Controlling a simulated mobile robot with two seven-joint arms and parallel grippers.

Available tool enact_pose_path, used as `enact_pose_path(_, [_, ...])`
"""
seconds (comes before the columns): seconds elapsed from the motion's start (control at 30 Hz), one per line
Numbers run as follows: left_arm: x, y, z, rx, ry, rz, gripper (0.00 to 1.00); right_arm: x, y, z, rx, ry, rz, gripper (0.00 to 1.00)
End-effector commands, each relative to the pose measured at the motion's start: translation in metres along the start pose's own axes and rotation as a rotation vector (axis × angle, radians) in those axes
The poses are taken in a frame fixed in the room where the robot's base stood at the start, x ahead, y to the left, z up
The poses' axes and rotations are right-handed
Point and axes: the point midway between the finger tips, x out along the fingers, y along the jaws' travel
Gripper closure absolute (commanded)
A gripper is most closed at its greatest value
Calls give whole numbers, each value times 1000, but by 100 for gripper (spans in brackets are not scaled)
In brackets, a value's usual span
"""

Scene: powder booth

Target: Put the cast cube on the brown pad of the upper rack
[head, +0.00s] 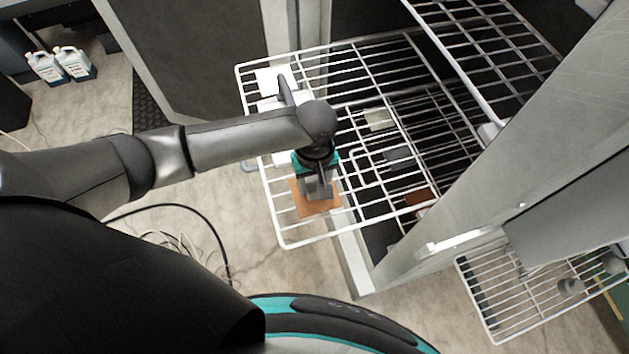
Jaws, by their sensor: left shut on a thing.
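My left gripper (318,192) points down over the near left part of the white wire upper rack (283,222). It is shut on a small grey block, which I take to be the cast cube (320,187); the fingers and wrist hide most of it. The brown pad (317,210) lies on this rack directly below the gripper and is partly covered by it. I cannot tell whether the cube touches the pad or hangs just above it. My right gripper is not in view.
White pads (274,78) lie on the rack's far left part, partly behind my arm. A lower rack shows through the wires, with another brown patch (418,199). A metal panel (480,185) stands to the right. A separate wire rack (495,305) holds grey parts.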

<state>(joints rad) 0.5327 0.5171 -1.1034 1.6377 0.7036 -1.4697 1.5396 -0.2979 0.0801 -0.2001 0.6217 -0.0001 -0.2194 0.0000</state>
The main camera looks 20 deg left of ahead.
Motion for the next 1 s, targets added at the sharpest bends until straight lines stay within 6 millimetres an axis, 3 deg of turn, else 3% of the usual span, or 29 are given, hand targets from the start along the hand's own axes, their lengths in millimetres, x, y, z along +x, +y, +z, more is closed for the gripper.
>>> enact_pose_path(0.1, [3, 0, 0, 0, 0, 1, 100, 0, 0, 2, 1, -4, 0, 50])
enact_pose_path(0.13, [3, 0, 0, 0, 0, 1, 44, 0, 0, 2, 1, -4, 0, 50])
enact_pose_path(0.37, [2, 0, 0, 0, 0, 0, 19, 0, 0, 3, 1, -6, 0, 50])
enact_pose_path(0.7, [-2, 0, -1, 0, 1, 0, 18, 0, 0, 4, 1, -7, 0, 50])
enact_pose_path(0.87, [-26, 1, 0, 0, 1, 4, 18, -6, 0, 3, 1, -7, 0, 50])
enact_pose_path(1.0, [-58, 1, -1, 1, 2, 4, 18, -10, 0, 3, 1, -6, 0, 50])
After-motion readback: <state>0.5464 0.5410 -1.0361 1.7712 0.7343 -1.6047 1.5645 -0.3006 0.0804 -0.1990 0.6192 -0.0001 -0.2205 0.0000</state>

==============================

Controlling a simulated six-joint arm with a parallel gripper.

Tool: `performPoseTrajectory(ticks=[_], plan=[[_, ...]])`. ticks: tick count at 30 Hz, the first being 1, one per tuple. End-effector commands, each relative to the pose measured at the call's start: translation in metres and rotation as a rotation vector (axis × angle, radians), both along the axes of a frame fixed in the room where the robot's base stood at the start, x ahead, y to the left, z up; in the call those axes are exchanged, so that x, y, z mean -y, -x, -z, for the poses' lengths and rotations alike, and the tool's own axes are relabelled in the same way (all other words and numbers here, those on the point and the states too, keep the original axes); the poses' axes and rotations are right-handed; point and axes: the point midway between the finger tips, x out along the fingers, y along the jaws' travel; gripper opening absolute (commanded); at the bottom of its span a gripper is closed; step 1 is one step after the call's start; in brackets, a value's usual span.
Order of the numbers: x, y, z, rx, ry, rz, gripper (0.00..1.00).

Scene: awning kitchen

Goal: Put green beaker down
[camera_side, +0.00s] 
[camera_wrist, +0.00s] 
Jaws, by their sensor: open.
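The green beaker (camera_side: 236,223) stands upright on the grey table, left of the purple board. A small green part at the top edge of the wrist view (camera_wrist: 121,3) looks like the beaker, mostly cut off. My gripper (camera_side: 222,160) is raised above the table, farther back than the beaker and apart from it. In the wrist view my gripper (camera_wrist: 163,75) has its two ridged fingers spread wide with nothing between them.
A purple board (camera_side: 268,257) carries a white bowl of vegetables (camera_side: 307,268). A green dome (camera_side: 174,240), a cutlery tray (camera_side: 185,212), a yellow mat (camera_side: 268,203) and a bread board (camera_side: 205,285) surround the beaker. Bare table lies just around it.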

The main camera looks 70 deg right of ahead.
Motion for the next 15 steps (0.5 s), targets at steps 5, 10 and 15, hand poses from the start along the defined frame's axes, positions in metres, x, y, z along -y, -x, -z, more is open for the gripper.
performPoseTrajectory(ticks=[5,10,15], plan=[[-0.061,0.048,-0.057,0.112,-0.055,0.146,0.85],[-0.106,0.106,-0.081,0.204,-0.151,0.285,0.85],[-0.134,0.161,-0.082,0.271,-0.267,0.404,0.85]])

==============================

GIVEN INSTRUCTION:
Scan the lines above for "Scene", then copy every one that has it.

SOLVED PROBLEM:
Scene: powder booth
Scene: awning kitchen

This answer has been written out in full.